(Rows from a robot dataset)

---------------

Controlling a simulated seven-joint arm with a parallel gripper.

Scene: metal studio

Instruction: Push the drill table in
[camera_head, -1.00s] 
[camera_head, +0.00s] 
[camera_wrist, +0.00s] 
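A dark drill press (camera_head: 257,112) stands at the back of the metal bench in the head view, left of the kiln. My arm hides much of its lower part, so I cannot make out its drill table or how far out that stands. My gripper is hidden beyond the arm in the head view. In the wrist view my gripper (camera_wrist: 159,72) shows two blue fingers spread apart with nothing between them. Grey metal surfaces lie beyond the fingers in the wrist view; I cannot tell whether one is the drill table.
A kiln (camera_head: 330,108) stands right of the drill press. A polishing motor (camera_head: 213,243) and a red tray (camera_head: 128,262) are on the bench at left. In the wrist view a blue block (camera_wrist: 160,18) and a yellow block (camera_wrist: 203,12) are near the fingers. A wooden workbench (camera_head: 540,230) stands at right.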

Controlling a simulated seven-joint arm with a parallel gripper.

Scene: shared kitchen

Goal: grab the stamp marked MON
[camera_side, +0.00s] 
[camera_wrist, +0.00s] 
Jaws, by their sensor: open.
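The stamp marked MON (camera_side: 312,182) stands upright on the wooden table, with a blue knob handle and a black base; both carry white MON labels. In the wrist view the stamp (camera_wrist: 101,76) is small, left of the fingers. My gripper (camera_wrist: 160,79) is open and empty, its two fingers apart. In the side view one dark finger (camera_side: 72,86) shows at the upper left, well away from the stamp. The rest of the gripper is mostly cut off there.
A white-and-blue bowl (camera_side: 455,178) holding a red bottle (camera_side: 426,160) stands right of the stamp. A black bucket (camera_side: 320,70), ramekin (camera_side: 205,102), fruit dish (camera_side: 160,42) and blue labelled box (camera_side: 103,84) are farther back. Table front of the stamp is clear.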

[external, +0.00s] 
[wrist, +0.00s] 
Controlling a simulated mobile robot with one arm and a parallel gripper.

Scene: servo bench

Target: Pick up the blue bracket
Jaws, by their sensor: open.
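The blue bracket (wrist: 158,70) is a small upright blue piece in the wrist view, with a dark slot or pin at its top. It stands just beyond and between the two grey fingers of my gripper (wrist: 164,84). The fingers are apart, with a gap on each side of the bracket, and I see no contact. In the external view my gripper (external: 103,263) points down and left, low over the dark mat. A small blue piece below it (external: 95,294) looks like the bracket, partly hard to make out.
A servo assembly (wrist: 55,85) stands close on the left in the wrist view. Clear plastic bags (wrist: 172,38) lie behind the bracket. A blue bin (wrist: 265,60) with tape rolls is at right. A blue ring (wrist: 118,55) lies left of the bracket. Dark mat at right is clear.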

---------------

WHAT IS REQUIRED ▸
Gather each line from the listing above that holds "Scene".

RESULT FOR THIS EXERCISE ▸
Scene: metal studio
Scene: shared kitchen
Scene: servo bench

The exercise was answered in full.